Three years on from the very moment that changed everything and I can honesty say that my life looks nothing at all like I imagined it would.
With an empty bank account, a career path that is still somewhat ‘up in the air’ and a body that is still striving to reach full health, it would be easy to say that at just twenty-two, I am far from where I would like to be. The truth is though, I’m not. The truth is, at this very moment, I am exactly where I am meant to be and I have never been happier.
Despite my lack of finances, my undefined career plans and my current state of health, I am finally realising that none of that is what truly matters. None of that is what defines happiness.
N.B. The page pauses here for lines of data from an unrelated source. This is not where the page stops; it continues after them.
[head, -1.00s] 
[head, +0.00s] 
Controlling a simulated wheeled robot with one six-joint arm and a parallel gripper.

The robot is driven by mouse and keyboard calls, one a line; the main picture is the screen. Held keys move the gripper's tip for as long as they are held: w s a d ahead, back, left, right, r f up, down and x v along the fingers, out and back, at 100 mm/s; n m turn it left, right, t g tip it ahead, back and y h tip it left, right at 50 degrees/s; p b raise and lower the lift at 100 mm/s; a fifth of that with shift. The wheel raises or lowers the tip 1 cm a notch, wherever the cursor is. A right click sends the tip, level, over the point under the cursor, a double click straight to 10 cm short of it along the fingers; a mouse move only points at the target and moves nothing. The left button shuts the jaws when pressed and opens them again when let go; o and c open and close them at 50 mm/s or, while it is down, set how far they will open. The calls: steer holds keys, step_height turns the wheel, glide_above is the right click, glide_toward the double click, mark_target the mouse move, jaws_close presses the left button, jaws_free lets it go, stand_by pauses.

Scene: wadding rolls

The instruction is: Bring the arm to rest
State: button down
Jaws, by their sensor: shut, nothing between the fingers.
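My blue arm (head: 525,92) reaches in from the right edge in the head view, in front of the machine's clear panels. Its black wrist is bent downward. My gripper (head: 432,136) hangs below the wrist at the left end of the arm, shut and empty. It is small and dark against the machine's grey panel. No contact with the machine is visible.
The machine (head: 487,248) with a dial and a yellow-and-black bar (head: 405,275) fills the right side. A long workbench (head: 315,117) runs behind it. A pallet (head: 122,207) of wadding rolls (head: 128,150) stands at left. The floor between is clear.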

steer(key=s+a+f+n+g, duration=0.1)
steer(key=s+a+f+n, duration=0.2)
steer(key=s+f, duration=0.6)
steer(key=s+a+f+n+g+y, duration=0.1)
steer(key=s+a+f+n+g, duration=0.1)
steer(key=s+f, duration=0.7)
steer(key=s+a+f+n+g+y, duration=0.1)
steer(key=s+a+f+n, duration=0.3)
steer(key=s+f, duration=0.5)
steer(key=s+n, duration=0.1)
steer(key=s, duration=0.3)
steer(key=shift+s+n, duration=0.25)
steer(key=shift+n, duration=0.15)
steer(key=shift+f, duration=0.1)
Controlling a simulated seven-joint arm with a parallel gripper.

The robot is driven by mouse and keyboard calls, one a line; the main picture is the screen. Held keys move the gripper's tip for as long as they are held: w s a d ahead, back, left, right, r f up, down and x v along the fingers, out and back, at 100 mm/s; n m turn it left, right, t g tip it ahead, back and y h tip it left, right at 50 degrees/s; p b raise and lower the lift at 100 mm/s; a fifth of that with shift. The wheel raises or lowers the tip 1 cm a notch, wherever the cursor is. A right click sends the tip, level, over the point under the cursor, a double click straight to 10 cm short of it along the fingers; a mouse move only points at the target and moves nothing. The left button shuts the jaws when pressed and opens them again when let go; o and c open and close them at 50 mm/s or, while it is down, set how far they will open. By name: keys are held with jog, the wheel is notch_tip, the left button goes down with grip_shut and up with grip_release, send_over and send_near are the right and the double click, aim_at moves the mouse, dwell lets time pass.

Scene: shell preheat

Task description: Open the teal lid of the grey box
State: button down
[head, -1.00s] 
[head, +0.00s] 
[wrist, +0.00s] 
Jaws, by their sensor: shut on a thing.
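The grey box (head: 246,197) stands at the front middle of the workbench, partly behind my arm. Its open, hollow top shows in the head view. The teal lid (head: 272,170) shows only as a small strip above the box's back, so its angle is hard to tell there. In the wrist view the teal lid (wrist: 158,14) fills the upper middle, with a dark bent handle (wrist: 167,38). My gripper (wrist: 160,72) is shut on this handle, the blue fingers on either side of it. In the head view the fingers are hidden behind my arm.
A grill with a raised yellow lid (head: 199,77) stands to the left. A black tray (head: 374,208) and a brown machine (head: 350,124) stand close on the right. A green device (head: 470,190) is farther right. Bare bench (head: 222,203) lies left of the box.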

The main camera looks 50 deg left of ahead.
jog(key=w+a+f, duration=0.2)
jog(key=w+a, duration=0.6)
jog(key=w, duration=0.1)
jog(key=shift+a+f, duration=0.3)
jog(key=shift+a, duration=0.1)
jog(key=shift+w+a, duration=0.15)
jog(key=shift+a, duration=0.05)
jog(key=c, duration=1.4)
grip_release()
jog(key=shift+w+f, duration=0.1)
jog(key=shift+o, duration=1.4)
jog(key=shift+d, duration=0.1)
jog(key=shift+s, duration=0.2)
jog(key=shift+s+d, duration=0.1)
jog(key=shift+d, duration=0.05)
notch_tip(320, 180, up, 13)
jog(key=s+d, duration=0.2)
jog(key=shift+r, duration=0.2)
Happiness isn’t what fills our bank accounts each week or the job title which we egotistically choose to let define us. Happiness is the smile that grows from inside us, from the very first moment that we open our eyes each morning. Happiness is what makes the world seem beautiful, even on the most gloomiest of days.
Happiness comes from deep within ourselves, not from money or job titles or material possessions and while each of those things may indeed help somewhat momentarily, it is not with those things that true happiness begins, nor is it where true happiness will grow.
I suppose what I am trying to say, is that while on paper on I may not be exactly where I had previously hoped to be by now, surprisingly, I am far happier out here wandering through the depths of the great unknown than I ever was walking down those paths that I mistakenly thought I knew.
Out here, not only have I found an overwhelming sense of contentment, but I have stepped into what seems to be a whole new world. A world so big, so beautiful and so bright, that I am beginning to think perhaps that path wasn’t so unknown after all.